# Directions
Only the lines from the one containing "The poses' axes" through the one containing "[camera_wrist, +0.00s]" are wanted. Give them again exactly, both ends included.

— BEGIN Data excerpt —

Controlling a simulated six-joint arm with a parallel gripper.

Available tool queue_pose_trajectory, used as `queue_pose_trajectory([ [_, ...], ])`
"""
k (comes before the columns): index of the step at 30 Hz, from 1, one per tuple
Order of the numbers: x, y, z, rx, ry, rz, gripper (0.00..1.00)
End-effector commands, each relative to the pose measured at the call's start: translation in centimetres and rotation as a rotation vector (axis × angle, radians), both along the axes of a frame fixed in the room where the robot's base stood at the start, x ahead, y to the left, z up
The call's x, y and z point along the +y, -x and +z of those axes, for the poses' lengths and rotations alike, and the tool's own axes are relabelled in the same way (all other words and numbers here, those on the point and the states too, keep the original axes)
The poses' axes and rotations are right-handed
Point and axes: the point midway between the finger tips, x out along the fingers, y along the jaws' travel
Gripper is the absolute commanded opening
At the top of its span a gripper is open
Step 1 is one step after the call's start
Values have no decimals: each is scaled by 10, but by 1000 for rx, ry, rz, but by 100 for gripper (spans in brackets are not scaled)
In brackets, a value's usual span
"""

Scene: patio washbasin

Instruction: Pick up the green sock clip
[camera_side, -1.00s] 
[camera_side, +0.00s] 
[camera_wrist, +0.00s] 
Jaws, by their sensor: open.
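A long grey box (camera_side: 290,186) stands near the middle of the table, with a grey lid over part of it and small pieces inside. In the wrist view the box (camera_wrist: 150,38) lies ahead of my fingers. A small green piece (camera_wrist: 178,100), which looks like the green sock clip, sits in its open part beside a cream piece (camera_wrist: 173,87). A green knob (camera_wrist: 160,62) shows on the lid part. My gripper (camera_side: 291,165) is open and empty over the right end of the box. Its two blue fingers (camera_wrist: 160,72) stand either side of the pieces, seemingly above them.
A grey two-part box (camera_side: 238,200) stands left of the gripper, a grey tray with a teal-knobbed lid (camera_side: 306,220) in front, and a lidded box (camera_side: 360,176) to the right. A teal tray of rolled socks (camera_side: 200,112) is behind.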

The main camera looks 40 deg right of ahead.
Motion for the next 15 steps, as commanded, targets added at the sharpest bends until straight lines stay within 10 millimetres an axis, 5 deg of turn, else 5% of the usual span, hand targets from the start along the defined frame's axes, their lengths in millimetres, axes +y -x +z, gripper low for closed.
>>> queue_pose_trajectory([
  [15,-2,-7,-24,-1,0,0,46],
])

— END Data excerpt —

# Correct result
The poses' axes and rotations are right-handed
Point and axes: the point midway between the finger tips, x out along the fingers, y along the jaws' travel
Gripper is the absolute commanded opening
At the top of its span a gripper is open
Step 1 is one step after the call's start
Values have no decimals: each is scaled by 10, but by 1000 for rx, ry, rz, but by 100 for gripper (spans in brackets are not scaled)
In brackets, a value's usual span
"""

Scene: patio washbasin

Instruction: Pick up the green sock clip
[camera_side, -1.00s] 
[camera_side, +0.00s] 
[camera_wrist, +0.00s] 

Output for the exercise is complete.